## Provided material:
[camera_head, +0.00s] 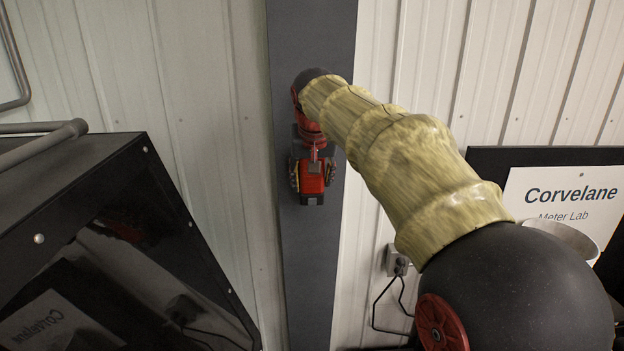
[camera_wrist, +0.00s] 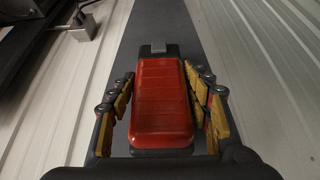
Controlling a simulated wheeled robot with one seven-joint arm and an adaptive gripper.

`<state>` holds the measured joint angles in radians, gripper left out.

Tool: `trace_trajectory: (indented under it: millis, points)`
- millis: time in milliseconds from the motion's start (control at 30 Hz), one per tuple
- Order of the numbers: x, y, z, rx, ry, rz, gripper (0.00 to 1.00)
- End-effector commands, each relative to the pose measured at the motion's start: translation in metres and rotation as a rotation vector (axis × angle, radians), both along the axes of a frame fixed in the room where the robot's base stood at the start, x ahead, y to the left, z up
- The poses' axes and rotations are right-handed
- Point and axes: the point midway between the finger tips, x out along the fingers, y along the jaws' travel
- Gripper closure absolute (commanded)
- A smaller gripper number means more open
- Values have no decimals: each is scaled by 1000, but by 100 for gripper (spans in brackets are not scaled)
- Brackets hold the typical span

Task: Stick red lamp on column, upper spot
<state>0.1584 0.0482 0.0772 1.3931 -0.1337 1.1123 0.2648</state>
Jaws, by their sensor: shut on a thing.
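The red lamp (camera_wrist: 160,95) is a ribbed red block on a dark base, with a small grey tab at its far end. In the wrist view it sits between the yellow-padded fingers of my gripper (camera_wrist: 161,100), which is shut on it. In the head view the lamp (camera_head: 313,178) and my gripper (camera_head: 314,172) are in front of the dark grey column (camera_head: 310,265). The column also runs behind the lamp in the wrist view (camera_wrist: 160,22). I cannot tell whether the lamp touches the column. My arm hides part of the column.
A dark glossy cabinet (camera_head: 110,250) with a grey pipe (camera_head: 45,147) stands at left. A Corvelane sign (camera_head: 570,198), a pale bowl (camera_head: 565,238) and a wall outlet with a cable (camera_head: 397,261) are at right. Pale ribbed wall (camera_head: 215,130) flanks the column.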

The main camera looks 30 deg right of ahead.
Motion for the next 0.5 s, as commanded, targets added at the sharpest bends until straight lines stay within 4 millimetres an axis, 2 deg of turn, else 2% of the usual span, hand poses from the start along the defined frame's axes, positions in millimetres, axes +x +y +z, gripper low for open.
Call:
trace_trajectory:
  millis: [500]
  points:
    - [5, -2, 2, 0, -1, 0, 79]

==

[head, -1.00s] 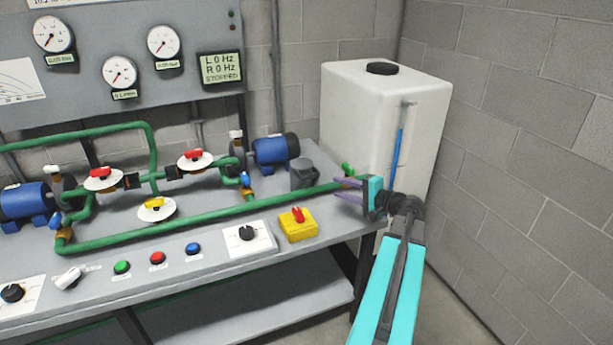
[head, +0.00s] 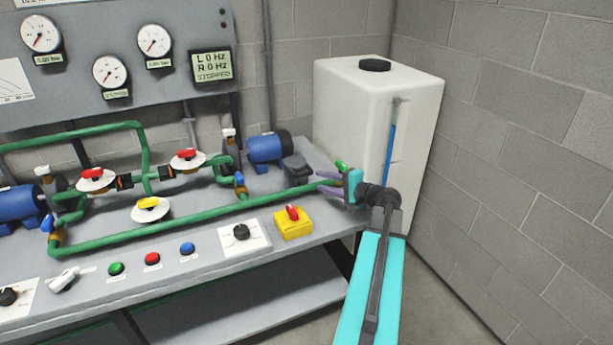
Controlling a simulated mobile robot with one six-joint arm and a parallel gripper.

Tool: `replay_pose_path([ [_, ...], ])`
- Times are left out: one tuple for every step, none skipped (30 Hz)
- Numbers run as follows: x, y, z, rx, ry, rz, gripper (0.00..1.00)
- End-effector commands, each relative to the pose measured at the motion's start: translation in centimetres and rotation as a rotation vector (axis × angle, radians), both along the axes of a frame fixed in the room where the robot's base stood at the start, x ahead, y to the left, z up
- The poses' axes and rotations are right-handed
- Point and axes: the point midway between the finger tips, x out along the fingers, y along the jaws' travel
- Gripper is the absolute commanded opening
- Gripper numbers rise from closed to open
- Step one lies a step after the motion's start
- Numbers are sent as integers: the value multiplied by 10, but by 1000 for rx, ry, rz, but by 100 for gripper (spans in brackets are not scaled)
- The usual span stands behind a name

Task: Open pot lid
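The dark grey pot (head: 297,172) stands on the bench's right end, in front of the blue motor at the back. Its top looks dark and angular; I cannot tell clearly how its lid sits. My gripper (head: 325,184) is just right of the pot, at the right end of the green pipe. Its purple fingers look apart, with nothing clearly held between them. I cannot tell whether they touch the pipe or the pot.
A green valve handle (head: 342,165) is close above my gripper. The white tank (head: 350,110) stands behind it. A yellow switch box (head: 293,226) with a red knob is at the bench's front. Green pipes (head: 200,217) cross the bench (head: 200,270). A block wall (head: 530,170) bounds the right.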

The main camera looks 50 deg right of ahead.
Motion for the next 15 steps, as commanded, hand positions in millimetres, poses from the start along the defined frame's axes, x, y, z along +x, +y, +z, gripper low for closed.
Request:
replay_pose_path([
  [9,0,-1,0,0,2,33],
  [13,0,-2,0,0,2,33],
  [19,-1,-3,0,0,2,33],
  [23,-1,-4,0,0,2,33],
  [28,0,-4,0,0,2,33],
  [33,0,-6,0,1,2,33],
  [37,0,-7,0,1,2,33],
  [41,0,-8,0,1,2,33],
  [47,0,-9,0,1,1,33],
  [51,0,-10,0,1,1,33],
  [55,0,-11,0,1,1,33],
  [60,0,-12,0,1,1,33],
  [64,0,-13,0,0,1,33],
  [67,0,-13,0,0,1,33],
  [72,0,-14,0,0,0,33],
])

## Problem to work on:
Select all lines in the listing that include the word "closed".

## Exercise result:
- Gripper numbers rise from closed to open
Motion for the next 15 steps, as commanded, hand positions in millimetres, poses from the start along the defined frame's axes, x, y, z along +x, +y, +z, gripper low for closed.

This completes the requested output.